## start SUPPLIED MATERIAL

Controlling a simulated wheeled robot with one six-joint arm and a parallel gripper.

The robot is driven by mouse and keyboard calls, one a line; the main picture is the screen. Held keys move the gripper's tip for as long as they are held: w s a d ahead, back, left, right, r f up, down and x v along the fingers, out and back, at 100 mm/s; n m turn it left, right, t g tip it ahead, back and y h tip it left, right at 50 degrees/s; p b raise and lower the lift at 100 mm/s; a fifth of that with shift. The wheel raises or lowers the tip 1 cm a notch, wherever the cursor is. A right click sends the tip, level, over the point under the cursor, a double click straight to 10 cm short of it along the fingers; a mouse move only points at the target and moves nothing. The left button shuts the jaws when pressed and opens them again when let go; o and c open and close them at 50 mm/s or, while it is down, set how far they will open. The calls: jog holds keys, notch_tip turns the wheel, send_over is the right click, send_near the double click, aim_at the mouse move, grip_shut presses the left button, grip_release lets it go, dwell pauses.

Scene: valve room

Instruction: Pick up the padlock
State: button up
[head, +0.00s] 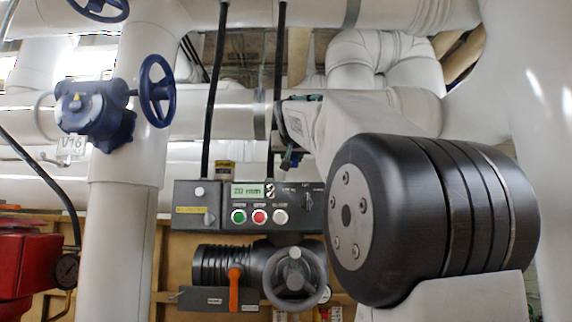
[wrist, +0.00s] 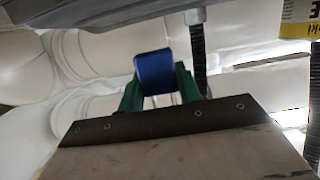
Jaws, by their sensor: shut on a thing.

## end SUPPLIED MATERIAL

## EXERCISE BRIEF
Skip all pictures. Write out only the lines from the one containing "Instruction: Pick up the padlock" to the end of the listing above, inclusive, exactly as given.

## PROBLEM SOLUTION
Instruction: Pick up the padlock
State: button up
[head, +0.00s] 
[wrist, +0.00s] 
Jaws, by their sensor: shut on a thing.

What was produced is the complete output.